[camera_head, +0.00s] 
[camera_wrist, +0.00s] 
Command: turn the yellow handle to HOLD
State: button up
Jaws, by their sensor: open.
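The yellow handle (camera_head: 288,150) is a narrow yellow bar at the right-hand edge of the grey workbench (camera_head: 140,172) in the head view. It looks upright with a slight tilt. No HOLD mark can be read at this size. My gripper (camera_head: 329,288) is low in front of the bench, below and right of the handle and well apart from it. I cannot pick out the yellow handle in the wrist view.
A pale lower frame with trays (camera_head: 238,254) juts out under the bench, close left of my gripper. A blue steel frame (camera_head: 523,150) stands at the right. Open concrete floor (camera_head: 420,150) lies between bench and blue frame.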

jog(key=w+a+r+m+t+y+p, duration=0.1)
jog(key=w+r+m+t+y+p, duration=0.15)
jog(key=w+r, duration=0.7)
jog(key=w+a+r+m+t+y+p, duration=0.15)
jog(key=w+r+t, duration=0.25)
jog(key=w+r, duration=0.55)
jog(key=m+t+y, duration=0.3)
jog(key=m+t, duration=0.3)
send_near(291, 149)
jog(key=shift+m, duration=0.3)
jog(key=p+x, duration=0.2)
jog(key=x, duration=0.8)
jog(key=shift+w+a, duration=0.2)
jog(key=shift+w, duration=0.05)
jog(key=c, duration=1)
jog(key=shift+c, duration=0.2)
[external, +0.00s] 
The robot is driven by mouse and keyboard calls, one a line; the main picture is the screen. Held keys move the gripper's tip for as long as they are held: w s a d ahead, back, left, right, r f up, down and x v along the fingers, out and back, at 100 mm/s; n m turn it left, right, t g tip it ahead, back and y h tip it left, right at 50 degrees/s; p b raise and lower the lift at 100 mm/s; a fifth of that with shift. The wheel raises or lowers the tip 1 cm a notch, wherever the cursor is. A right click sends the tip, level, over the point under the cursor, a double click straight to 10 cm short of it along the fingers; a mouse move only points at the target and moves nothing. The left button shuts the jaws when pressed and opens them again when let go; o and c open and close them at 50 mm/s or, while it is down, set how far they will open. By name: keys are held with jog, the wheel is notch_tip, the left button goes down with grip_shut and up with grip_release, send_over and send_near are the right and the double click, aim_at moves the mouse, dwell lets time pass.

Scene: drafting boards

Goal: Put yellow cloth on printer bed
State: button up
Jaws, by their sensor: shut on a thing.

• **Do this**
Starting at the line that contains "Scene: drafting boards", copy each line exactly through the end of the listing above. Include that first line and the last one, and add nothing.

• **Answer to the exercise**
Scene: drafting boards

Goal: Put yellow cloth on printer bed
State: button up
Jaws, by their sensor: shut on a thing.

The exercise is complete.